§ EXERCISE REQUIREMENTS
Copy out every line exactly as given.

§ DATA PROVIDED
☆ ☆ ☆ ☆

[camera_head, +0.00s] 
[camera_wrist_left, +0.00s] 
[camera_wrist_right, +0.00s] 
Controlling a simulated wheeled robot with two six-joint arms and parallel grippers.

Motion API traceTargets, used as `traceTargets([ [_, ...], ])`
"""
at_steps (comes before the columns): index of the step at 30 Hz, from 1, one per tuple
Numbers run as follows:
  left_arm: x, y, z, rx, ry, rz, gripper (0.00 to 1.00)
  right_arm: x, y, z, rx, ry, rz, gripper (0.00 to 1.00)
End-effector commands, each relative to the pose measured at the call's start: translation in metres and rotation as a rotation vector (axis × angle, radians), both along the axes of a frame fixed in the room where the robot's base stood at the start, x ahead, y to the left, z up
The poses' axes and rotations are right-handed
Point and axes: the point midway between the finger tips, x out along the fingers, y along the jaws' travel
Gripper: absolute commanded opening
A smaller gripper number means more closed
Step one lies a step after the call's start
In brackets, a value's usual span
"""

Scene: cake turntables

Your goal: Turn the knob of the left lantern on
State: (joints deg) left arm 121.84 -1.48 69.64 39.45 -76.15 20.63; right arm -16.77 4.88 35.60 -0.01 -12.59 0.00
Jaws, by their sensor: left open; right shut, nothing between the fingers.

☆ ☆ ☆ ☆

§ ANSWER TO THIS PROBLEM
[camera_head, +0.00s] 
[camera_wrist_left, +0.00s] 
[camera_wrist_right, +0.00s] 
Controlling a simulated wheeled robot with two six-joint arms and parallel grippers.

Motion API traceTargets, used as `traceTargets([ [_, ...], ])`
"""
at_steps (comes before the columns): index of the step at 30 Hz, from 1, one per tuple
Numbers run as follows:
  left_arm: x, y, z, rx, ry, rz, gripper (0.00 to 1.00)
  right_arm: x, y, z, rx, ry, rz, gripper (0.00 to 1.00)
End-effector commands, each relative to the pose measured at the call's start: translation in metres and rotation as a rotation vector (axis × angle, radians), both along the axes of a frame fixed in the room where the robot's base stood at the start, x ahead, y to the left, z up
The poses' axes and rotations are right-handed
Point and axes: the point midway between the finger tips, x out along the fingers, y along the jaws' travel
Gripper: absolute commanded opening
A smaller gripper number means more closed
Step one lies a step after the call's start
In brackets, a value's usual span
"""

Scene: cake turntables

Your goal: Turn the knob of the left lantern on
State: (joints deg) left arm 121.84 -1.48 69.64 39.45 -76.15 20.63; right arm -16.77 4.88 35.60 -0.01 -12.59 0.00
Jaws, by their sensor: left open; right shut, nothing between the fingers.

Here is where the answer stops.